Words by Aldus Santos

Even a cursory sweep of early press on Singapore’s Subsonic Eye will tell you they’ve been aggressively pigeonholed: dreampop this, shoegaze that; angular post-rock here, ethereal noise there. On the one hand it’s a useful map for new fans, streaming nomads, and chance-encounter fiends. But on the other, they and their ilk are, ultimately, shackled by labels that carry neither musical import nor clarity of thought. 

On Nature of Things, their third full-length release under Middle Class Cigars, they shed dog-eared associations and churn out some of the most memorable tunes in any genre, and they do it with equal parts emotional transparency and technical relish. It finds the band locating that elusive sweet spot between the pedestrian and the cerebral: a masterclass trapeze act, if we’re being honest. Listening to the carefree gear-shifting in the first act alone—the moody bedroom noodling of “Consumer Blues,” the jangly major-seventh magnificence of “Cabin Fever,” the sonic urgency of “Fruitcake”—one hears not just lots of heart but also an unmistakable diligence. 

Clearly, Nature isn’t the work of a band who, when faced with an arrangement conundrum, would settle for a “jam.” They sound like bright-eyed puzzle-piecers and spirited problem-solvers, not over-compensators who would needlessly regale us with sorry stabs at Bach, say, or Zappa. In short, they’re not middle-of-the-road settlers, but they’re not prisoners of flash either. 

Jump from “Animinimism” to “Further” and you experience wildly disparate cadences, and this I feel is a key strength of Subsonic Eye’s, knowing how most math-y bands almost always gravitate towards pulsating rhythms, equating over-sensitized maximalism with optimal expression. Oh, to each his own, definitely, but it still has to be said: Subsonic’s predilection for the understated belies their youth, and they’re all the better for it. Nature of Things, as a whole, feels like Laurel Canyon material reimagined for the new world: forged in the calming ars poetica of Roger McGuinn and the melancholy of Cass Elliot, but polished with nerdy Chris-Walla-and-Sufjan-Stevens studio aplomb. It is resolutely guitar-driven, too, but not in a way that’s outmoded or facetiously long-winded, for the sake of giving the instrument some speaking lines, in a manner of speaking. 
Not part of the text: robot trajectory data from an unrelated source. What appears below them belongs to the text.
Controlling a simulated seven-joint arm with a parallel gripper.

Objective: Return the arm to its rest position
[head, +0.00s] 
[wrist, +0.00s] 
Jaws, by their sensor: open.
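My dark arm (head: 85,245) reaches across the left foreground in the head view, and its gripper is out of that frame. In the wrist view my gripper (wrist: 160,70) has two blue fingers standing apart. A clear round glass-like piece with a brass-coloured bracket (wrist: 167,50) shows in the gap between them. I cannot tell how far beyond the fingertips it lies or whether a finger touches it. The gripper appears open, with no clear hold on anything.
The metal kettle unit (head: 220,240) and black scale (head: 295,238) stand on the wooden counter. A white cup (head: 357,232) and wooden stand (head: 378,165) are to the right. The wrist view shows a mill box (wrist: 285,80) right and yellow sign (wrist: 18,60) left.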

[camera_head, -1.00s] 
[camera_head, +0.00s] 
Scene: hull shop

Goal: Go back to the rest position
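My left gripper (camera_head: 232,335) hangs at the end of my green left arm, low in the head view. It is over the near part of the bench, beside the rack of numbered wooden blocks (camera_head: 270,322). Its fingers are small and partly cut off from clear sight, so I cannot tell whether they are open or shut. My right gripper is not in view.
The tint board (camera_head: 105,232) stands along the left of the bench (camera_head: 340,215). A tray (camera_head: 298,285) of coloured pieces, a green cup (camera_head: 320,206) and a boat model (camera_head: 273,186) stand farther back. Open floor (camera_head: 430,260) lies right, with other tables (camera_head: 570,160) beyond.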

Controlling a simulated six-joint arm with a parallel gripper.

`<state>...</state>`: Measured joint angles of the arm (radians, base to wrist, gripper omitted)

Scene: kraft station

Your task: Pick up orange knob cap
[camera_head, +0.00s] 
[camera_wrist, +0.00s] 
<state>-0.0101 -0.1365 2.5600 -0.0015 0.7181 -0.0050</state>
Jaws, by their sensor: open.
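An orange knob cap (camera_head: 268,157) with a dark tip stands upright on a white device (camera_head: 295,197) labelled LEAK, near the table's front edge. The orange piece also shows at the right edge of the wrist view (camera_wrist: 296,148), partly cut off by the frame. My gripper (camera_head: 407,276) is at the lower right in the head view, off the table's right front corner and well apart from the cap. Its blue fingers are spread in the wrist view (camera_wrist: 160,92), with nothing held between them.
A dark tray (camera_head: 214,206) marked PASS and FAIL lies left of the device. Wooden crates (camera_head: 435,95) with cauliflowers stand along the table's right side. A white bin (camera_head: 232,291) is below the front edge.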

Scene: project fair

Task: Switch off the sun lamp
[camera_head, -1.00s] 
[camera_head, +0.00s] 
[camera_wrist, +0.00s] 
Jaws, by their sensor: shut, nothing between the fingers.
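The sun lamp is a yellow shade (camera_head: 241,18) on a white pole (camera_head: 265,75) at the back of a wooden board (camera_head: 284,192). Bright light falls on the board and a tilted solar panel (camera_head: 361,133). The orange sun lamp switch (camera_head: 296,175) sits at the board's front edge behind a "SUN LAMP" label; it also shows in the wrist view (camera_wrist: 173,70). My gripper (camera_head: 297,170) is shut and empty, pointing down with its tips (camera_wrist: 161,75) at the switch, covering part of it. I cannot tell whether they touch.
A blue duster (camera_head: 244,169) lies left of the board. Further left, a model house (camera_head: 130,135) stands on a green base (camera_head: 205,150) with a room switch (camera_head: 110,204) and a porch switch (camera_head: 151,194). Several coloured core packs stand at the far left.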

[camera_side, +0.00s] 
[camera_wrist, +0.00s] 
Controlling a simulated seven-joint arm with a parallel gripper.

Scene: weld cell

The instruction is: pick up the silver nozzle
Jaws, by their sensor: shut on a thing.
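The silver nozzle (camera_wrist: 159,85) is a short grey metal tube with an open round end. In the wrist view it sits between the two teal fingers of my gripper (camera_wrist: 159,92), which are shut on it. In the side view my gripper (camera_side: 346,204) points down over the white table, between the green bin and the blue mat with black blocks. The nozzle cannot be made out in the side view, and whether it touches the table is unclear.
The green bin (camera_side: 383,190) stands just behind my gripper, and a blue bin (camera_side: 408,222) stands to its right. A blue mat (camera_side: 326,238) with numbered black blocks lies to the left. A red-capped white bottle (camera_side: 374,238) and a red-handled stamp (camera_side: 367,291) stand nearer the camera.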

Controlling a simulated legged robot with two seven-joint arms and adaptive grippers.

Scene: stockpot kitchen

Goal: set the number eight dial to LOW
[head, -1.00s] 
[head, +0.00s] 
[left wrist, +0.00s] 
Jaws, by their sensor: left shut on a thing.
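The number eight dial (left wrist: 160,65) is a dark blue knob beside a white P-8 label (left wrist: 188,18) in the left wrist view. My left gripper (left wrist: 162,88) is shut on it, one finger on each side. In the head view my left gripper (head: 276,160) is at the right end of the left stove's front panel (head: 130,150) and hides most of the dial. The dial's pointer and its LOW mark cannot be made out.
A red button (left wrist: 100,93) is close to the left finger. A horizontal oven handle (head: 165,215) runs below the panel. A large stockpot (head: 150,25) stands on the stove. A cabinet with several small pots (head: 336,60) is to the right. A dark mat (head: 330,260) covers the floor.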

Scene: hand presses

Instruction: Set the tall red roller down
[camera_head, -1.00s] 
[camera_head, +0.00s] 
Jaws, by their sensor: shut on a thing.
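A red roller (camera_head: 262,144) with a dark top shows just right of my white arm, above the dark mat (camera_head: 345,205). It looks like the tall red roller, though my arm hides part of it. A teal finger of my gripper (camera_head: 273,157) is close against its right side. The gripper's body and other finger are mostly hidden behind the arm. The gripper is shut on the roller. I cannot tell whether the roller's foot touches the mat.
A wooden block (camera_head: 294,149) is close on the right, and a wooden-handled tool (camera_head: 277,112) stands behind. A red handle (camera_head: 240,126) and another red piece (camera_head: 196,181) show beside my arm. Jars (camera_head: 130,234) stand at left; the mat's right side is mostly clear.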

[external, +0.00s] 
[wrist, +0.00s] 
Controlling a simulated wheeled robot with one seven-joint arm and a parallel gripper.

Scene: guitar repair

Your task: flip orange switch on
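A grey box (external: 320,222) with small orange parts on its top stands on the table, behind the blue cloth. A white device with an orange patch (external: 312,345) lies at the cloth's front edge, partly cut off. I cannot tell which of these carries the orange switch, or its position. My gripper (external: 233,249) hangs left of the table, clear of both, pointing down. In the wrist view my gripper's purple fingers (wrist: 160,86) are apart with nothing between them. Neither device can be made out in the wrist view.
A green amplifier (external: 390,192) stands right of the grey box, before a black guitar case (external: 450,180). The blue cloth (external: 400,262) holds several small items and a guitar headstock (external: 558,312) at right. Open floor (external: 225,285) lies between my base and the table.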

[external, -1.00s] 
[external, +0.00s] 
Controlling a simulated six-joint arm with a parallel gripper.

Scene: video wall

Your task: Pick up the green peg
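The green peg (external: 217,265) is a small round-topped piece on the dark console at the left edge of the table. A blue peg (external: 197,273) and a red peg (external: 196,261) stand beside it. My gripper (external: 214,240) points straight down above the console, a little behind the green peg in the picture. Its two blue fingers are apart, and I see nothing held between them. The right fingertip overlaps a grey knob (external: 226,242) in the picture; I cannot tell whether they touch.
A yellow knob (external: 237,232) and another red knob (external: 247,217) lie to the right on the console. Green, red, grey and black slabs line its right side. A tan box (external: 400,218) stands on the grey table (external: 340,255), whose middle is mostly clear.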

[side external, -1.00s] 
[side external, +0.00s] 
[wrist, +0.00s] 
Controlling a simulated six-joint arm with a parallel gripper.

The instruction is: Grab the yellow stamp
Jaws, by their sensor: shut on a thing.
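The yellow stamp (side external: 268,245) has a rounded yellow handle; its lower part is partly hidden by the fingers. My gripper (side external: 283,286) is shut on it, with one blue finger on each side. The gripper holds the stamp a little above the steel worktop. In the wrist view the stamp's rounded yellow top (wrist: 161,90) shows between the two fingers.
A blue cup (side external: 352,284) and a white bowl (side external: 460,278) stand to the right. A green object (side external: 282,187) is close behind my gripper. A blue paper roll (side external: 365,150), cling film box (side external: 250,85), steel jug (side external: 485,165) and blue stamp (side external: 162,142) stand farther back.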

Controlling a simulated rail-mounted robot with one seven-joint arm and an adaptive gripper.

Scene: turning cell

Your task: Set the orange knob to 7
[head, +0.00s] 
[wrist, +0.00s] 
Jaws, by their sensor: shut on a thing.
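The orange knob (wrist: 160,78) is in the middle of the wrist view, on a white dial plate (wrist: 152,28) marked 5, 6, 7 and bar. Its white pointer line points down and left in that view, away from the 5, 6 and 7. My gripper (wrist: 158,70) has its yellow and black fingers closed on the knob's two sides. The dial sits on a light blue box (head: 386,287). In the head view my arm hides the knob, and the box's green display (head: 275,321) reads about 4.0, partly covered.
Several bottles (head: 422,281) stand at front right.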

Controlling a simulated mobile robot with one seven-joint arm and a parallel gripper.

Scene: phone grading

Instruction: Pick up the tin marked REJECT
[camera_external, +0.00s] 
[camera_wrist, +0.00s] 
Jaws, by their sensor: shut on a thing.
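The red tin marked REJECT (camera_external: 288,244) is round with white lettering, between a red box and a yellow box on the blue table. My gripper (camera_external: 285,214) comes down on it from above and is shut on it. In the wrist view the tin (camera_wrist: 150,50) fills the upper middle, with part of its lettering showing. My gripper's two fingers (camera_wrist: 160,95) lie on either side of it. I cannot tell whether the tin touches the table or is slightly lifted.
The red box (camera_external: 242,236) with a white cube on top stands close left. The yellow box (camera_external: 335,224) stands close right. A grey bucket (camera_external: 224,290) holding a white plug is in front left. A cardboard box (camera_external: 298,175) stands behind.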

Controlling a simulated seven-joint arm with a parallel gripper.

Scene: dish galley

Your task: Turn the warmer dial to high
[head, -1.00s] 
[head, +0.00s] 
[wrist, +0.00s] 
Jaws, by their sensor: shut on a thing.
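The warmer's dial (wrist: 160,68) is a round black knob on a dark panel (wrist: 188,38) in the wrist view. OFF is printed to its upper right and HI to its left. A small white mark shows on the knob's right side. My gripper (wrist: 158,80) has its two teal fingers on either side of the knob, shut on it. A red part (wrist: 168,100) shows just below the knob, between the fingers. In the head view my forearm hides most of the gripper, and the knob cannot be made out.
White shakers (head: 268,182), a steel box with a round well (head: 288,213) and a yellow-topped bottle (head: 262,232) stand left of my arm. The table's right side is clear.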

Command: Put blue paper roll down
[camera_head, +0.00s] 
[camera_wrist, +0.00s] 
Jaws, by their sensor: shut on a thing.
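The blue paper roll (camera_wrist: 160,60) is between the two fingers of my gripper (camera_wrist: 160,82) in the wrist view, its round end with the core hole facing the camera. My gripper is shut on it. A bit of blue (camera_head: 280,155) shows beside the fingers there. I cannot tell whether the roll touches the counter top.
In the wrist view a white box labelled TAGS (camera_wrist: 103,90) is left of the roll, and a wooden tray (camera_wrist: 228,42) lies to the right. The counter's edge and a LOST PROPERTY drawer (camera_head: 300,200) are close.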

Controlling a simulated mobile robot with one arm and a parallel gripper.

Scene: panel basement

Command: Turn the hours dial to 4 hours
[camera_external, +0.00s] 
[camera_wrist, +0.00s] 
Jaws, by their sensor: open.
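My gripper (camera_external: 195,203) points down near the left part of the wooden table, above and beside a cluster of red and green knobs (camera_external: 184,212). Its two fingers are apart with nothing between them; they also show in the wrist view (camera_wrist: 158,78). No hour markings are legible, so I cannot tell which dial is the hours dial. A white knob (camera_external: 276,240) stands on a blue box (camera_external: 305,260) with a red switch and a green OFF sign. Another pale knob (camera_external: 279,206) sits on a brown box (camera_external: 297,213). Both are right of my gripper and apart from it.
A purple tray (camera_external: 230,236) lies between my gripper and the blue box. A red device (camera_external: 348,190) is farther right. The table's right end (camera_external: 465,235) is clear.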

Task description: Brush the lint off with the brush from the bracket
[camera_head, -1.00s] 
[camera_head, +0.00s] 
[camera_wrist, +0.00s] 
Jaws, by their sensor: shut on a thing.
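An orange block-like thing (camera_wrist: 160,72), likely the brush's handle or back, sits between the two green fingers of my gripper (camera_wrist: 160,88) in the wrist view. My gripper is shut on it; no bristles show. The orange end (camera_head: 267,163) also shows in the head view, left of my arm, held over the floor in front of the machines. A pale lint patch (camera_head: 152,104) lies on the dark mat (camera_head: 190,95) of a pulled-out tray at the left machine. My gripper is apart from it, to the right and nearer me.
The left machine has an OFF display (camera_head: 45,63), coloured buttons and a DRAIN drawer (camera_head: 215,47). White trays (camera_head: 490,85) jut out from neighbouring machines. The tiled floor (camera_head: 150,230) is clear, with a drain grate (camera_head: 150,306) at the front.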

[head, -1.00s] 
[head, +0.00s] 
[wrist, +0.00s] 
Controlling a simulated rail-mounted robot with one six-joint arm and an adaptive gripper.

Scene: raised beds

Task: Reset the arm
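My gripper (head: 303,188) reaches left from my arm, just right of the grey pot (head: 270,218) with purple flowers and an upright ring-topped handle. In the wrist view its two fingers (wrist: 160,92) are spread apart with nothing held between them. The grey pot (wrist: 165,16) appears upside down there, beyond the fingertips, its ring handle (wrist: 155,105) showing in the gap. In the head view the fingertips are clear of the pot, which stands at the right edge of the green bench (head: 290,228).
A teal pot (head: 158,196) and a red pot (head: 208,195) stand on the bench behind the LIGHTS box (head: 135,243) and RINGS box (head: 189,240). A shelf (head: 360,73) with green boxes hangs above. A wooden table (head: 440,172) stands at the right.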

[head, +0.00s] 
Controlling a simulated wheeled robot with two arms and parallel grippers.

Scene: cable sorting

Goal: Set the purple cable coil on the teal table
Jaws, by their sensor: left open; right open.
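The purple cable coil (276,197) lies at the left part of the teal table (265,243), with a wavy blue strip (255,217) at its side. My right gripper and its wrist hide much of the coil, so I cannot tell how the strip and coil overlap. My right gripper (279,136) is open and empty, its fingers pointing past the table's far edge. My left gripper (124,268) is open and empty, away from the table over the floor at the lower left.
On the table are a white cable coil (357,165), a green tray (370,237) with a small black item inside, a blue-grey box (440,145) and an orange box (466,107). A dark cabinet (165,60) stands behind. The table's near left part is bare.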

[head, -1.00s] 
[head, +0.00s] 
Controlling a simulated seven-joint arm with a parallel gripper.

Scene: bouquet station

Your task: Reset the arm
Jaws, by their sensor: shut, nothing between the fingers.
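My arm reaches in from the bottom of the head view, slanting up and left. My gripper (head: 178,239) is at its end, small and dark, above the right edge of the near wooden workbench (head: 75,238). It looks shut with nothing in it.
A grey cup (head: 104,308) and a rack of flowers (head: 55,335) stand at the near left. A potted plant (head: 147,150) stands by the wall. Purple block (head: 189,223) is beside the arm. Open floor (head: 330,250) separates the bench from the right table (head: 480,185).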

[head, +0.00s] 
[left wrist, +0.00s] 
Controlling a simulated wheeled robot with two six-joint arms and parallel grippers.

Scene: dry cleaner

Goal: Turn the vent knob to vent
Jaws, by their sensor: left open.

In the middle of the layer cake, naturally, sits Nur Wahida’s pretty (and pretty laidback) vocal work, a real gem which conjures the best of ‘90s canon, from Harriet Wheeler to Liz Phair and every starry-eyed damsel in between. Meanwhile, Daniel Castro Borces’ fretwork is complemented beautifully by Jared Lim’s, their interplay being more akin to a sort of textural renga rather than a trading-bars proposition. The rhythm section—bassist Spencer Tan and drummer Lucas Tee—naturally shine on more propulsive cuts like “Spiral” and “Unearth,” but really, it is in the more midtempo numbers where they are more, shall we say, dutiful and workmanlike in tethering the dream to the earth. 

The record’s exit tune (the aforementioned “Unearth”) is perhaps most emblematic of their collective powers, and how those powers coalesce into a rich dish that works. While Nature of Things hints at a “sonic metamorphosis” that serves as “a source of life-affirming refuge”—as the official release for the album suggests—I can imagine it being further stripped of modulation, being “earthier” in sonics, and having more grime and soot. More organic elements do exist in the record, but picture it being executed in real live fashion: a captive mise en scène sans patches and plug-ins.  

That, I understand, may be an unappealing (even scary) route for a band for whom polish-and-sheen has worked like a charm, but Nature, as it exists, is a great start: it shows fans of the band that there is indeed wiggle room, and they’re not afraid to shake a leg or cross their legs in it. I, for one, am thrilled at the mere prospect.